Goal: Repeat exactly each line of the data provided below.

Data provided:
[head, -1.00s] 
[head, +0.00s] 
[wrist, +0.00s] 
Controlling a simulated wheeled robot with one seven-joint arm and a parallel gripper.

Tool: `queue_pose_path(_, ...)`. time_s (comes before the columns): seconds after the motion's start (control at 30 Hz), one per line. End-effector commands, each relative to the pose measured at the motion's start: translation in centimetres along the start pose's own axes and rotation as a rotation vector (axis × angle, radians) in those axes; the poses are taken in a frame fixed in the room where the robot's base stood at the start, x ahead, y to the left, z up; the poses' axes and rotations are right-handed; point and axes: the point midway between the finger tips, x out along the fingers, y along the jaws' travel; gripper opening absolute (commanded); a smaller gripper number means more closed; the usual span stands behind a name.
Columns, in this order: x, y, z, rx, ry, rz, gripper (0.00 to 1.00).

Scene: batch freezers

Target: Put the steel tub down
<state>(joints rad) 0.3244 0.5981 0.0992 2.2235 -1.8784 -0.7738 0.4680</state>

Problem solution:
[head, -1.00s] 
[head, +0.00s] 
[wrist, +0.00s] 
Controlling a simulated wheeled robot with one seven-joint arm and a parallel gripper.

Tool: `queue_pose_path(_, ...)`. time_s (comes before the columns): seconds after the motion's start (control at 30 Hz), one per line. End-effector commands, each relative to the pose measured at the motion's start: translation in centimetres along the start pose's own axes and rotation as a rotation vector (axis × angle, radians) in those axes; the poses are taken in a frame fixed in the room where the robot's base stood at the start, x ahead, y to the left, z up; the poses' axes and rotations are right-handed; point and axes: the point midway between the finger tips, x out along the fingers, y along the jaws' travel; gripper opening absolute (commanded); a smaller gripper number means more closed; the usual span stands behind a name.
Columns, in this order: x, y, z, rx, ry, rz, gripper (0.00 to 1.00).

Scene: batch freezers

Target: Put the steel tub down
<state>(joints rad) 0.3244 0.5981 0.0992 2.2235 -1.8784 -0.7738 0.4680</state>

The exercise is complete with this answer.